▼▼▼

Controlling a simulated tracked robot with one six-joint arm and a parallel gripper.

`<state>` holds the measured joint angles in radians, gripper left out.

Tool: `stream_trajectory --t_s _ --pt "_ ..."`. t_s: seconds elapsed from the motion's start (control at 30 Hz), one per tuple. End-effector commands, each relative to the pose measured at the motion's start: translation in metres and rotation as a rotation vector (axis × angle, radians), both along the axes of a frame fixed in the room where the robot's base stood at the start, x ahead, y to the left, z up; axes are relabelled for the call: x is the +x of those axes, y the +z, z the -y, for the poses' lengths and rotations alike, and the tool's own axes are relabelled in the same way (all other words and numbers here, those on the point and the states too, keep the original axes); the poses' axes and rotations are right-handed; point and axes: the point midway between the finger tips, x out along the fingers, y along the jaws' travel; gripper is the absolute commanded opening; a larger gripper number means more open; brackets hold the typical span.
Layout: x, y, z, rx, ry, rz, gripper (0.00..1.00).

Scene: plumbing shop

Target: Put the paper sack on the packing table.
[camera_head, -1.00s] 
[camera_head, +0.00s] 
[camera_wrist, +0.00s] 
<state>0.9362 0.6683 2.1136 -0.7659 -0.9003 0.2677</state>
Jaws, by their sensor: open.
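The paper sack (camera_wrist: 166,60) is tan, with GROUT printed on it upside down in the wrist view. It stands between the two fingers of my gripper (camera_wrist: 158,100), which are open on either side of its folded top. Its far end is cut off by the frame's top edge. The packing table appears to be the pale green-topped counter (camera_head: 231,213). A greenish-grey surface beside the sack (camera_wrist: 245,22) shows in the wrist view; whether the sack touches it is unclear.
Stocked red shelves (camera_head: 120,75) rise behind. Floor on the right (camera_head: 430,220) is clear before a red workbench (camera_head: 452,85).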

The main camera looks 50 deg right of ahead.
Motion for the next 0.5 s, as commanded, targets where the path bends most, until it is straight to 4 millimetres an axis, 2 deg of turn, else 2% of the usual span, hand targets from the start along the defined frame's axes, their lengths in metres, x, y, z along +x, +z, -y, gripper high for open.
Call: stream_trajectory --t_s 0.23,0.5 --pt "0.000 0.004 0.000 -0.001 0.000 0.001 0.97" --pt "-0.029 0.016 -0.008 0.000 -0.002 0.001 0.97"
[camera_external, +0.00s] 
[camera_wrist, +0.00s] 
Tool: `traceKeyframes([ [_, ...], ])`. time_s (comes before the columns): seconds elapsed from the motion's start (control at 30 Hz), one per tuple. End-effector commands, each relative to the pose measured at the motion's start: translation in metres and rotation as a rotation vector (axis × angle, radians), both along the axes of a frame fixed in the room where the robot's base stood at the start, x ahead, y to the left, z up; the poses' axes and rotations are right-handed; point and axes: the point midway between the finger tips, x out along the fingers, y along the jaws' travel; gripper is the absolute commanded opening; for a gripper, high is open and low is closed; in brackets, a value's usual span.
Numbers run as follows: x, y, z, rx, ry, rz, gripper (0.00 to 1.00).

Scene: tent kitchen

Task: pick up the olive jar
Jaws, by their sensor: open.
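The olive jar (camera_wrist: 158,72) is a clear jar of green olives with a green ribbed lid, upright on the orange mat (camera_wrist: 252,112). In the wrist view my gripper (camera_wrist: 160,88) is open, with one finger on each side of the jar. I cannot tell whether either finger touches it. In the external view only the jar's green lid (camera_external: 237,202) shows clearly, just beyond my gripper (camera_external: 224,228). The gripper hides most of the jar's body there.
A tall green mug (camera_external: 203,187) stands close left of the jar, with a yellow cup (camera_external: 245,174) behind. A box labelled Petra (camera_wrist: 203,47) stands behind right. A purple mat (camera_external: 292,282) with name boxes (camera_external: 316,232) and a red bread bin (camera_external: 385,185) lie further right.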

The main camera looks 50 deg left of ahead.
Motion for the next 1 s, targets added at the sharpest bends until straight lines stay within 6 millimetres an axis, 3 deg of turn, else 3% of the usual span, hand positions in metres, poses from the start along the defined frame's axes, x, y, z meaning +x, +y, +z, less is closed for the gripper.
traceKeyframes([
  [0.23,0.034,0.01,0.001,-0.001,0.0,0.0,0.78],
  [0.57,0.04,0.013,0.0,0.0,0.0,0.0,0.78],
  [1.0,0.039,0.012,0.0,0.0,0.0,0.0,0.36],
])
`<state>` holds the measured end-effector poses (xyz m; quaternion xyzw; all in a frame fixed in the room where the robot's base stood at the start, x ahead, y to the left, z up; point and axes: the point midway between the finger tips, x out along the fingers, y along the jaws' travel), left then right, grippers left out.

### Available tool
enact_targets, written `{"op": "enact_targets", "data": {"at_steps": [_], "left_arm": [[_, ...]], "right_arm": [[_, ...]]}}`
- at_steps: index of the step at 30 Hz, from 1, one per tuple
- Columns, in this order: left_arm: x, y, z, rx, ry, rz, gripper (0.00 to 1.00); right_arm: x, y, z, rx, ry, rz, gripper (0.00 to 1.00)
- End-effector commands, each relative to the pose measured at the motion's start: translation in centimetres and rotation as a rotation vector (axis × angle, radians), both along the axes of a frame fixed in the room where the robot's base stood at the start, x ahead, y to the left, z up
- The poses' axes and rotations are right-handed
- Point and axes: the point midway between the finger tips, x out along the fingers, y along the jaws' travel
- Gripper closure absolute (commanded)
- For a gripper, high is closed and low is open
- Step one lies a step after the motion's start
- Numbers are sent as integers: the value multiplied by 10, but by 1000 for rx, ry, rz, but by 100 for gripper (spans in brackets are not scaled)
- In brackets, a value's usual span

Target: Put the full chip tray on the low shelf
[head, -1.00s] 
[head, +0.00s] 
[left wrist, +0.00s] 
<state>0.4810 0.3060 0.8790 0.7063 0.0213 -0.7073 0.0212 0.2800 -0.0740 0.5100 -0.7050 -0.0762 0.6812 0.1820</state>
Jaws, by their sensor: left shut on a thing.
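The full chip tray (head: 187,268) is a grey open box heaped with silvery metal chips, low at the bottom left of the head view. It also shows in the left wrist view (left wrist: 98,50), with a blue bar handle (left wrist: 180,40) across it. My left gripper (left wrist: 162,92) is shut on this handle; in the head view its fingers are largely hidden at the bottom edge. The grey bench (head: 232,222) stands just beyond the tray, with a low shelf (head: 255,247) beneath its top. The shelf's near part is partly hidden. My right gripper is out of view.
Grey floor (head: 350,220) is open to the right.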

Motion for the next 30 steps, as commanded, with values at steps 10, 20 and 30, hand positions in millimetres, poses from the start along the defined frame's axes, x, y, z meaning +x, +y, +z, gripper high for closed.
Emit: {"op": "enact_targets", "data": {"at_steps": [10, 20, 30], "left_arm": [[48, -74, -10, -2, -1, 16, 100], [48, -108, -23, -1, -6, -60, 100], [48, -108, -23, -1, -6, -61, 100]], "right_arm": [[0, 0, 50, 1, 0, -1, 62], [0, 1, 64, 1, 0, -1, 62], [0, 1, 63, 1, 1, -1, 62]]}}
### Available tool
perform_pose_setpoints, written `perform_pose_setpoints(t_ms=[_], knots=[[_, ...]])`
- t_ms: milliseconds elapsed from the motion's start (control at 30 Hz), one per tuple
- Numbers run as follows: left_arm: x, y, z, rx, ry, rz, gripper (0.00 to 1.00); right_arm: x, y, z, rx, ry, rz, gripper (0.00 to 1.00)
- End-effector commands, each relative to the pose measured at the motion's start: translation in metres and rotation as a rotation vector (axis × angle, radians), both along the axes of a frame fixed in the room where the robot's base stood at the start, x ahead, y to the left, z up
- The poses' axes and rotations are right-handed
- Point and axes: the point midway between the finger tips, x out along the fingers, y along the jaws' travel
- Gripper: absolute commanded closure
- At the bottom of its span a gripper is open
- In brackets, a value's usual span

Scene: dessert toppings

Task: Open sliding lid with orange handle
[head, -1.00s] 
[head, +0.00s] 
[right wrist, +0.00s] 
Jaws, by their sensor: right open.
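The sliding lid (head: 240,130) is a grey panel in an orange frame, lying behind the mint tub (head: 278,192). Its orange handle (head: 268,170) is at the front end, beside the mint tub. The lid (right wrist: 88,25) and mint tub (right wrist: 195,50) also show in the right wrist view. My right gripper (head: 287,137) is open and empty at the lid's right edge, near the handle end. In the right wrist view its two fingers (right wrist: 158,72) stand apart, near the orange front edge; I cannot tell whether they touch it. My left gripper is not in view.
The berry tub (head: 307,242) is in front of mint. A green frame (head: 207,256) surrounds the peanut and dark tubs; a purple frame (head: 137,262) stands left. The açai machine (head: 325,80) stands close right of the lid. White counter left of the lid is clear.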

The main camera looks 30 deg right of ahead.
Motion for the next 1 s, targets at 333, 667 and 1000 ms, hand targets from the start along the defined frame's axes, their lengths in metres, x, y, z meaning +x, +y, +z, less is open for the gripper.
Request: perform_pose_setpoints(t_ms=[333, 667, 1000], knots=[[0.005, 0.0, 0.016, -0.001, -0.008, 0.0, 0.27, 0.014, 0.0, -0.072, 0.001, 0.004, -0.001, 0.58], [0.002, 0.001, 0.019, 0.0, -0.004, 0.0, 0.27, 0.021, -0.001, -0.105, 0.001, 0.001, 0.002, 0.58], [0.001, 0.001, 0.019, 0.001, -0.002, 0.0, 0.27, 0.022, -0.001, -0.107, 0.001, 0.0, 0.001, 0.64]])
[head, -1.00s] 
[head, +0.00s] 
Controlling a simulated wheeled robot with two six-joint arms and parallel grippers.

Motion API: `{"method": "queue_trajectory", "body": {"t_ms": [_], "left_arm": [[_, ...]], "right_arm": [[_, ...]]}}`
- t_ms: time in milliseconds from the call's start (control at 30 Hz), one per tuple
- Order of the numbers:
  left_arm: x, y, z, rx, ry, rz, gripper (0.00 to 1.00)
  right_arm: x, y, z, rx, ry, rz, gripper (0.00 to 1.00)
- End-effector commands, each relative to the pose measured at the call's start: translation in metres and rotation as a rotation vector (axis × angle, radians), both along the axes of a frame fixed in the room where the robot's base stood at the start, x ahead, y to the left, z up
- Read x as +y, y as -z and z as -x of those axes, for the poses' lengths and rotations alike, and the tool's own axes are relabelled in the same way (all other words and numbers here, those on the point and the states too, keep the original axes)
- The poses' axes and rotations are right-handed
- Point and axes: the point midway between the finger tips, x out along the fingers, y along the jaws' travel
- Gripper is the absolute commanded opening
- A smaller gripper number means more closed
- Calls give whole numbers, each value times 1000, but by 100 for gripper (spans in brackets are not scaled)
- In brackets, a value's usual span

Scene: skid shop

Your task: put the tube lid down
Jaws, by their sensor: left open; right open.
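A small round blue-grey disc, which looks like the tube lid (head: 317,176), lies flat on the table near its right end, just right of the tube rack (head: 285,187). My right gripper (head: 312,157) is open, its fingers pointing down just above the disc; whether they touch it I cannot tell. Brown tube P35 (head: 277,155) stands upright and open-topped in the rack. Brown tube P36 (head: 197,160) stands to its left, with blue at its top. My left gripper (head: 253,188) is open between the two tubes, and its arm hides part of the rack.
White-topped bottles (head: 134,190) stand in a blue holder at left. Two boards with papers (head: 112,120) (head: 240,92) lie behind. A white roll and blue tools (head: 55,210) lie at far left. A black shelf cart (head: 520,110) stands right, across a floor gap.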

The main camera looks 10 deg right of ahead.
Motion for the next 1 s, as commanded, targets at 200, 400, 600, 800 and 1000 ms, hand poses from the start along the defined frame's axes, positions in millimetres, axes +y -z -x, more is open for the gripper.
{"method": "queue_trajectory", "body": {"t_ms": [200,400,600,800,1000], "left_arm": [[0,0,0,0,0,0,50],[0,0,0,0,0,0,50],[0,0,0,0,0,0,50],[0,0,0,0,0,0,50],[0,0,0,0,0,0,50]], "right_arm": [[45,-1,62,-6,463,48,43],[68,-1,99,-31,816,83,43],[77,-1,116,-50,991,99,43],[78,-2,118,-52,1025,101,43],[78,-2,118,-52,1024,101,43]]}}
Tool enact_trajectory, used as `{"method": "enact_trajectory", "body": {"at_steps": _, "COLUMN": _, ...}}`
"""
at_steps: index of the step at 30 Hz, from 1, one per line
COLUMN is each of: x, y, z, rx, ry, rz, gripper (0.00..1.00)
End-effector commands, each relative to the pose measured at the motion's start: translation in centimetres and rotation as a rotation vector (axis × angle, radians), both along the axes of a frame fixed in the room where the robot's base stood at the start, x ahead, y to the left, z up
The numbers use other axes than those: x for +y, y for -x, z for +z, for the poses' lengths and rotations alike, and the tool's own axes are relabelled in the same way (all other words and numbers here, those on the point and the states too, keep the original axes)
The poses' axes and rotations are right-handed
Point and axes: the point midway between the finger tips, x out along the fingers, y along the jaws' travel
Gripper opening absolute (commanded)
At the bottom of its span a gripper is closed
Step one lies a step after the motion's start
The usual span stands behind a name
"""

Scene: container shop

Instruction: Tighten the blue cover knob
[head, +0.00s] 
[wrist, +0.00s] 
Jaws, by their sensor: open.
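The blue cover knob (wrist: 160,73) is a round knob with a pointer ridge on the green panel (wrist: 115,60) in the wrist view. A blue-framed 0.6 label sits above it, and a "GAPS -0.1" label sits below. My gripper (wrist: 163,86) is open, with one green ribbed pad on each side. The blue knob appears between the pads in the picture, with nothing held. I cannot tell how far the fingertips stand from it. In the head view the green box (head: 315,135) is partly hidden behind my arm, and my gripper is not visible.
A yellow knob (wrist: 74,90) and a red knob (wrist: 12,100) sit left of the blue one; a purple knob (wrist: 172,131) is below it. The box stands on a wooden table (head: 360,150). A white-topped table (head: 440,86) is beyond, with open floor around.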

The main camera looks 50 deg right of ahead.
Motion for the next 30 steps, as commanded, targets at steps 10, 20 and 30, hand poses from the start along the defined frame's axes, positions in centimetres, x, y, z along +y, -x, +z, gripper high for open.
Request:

▲▲▲

Scan the lines for the string "grippers". Copy out each line that matches.

`<state>` holds the measured end-effector poses (xyz m; quaternion xyzw; all in a frame fixed in the room where the robot's base stood at the start, x ahead, y to the left, z up; point and axes: the point midway between the finger tips, x out along the fingers, y along the jaws' travel), left then right, grippers left out.
Controlling a simulated wheeled robot with two six-joint arms and parallel grippers.

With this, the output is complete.